FRANCE: Two international NGOs have asked French prosecutors and the UN to conduct a probe into the French state’s involvement in Egypt allegedly committing crimes against humanity in a secret military operation on the Egyptian-Libyan border.
An intel leak of 2021 showed how French officers complained that they were being asked to conduct Egyptian airstrikes, codenamed Operation Sirli, on the Egyptian-Libyan border.
The Egyptian military had subverted the original counter-terrorism purpose into taking out vehicles containing nothing more than contraband. Reportedly, there have been dozens of casualties and injured grievously.
According to the UK-based barrister Haydee Dijkstal, the complaint was submitted and registered to the French national anti-terrorist prosecutor’s office on Monday on behalf of the US-based NGOs Egyptians Abroad for Democracy and Codepink.
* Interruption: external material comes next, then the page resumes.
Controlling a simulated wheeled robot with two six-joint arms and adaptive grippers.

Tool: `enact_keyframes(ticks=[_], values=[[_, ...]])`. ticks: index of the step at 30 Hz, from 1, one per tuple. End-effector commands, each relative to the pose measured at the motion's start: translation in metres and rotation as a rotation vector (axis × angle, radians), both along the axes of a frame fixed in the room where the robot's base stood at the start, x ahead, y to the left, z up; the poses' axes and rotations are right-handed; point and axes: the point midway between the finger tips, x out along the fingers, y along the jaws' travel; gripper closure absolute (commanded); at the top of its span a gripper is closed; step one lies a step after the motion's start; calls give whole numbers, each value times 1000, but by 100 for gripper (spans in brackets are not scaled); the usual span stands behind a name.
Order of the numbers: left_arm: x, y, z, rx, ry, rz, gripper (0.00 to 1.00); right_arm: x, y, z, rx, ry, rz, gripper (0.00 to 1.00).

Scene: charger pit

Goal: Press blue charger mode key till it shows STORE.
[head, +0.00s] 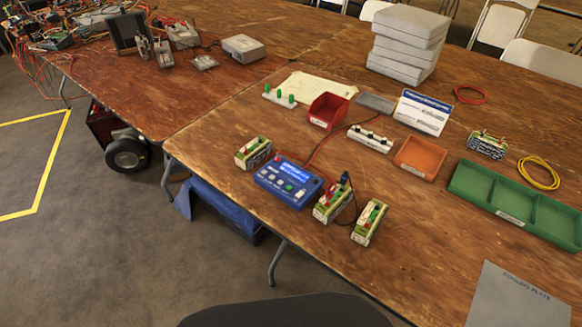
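The blue charger (289,182) sits near the front edge of the wooden table, left of the picture's middle. Its lit blue screen is on the upper part of its face, with several small keys below. The text on the screen is too small to read, so I cannot tell the mode. Leads run from the charger to a battery pack (333,203) just right of it. Neither of my grippers shows in the head view.
Other packs stand left (253,153) and right (369,222) of the charger. Behind are a red bin (328,110), an orange tray (420,158) and a white sign card (423,112). A green tray (517,206) and grey plate (515,297) lie right. The table's front middle is clear.

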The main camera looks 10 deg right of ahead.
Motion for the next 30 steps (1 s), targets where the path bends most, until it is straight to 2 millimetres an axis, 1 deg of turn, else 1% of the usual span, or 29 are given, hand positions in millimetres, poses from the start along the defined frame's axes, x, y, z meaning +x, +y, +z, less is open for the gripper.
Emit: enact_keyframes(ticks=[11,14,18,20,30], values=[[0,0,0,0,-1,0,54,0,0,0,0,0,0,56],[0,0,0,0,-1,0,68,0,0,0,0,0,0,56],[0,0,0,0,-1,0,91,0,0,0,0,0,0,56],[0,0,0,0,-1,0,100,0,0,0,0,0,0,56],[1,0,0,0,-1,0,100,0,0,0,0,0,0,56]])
The NGOs insist that the French judiciary investigate the French officials’ complicity in committing crimes against unsuspecting civilians by assisting Egyptian authorities with intel, aerial surveillance and intelligence.
What the officials failed to do, which becomes problematic, is that they did not end the assistance once it became clear that Egypt was not using the information for counter-terrorism purposes. They were using it to bomb alleged traffickers involved in drug supply and contraband.
The complaint claims “the targeted attacks that resulted in the systematic killing and wounding of civilians suspected of smuggling and unrelated to terrorism in (the Egyptian Western desert), constitute crimes against humanity”.
The NGOs also referred the matter to three UN special rapporteurs to “take steps to obtain additional information on the targeted attacks, including through a visit to Egypt”.
Operation Sirli was a confirmed but secret intelligence mission launched by France in February 2016 to stabilize Egypt’s porous 745-miles (1,200 km) border with Libya to curb any threats of terrorism.
The initial deal was important to French efforts to build strong ties with its security partner Egypt and was signed eventually by the then French defence minister, Jean-Yves Le Drian, but was known to successive French presidents.
Confidential defence documents suggest that the French military intelligence directorate (DRM) leaked in 2021, and the Egyptian forces altered the original mission so that hundreds of vehicles were targeted, causing countless deaths and injuries.
The initial leak of the records prompted a French government investigation, although the internal investigation was more more concerned with the leak’s origin than with what it revealed.
Eventually, a move by wing deputies in the national parliament to call for a political investigation took shape.
The documents confirm that French soldiers sent to Egypt between 2016 and 2019 alerted their superiors on four separate occasions in military intelligence to the concern about military airstrikes being launched against civilians accused of drug smuggling.
One of the leaked emails said the French unit “remains very vigilant but nevertheless worried about the use made of [information] for [targeting] purposes”. Another email said the vehicles were linked with “simple Bedouin smuggling”. The strikes on hundreds of vehicles were carried out by Egyptian F-16s.
The French defence ministry has defended the Sirli mission and reiterated that it was “subject to a clear framework and strict preventive measures”.
Le Drian confirmed that “the data exchange method is built in such a way that it cannot be used to lead strikes” while acknowledging the security cooperation with the Egyptian authorities.
To end what the NGOs refer to as the impunity of those who have not yet been identified but are accountable for the attacks for war crimes or crimes against humanity, the complaint to the French prosecutor is meant to get a reference for a magistrate to investigate the case.
The three special UN rapporteurs operating in the field claim Egypt mounted harsh attacks on innocent civilians, completely unrelated to terrorism and consequently violating their human rights, which requires a rigorous investigation by the UN human rights council.
Dijkstal said that the location data collected by the French revealed that most of the civilians who had been killed had received no justice as the perpetrators had not been brought to trial or the victim’s families had received no reparations. “In the name of terrorism, ordinary people such as date farmers were targeted.”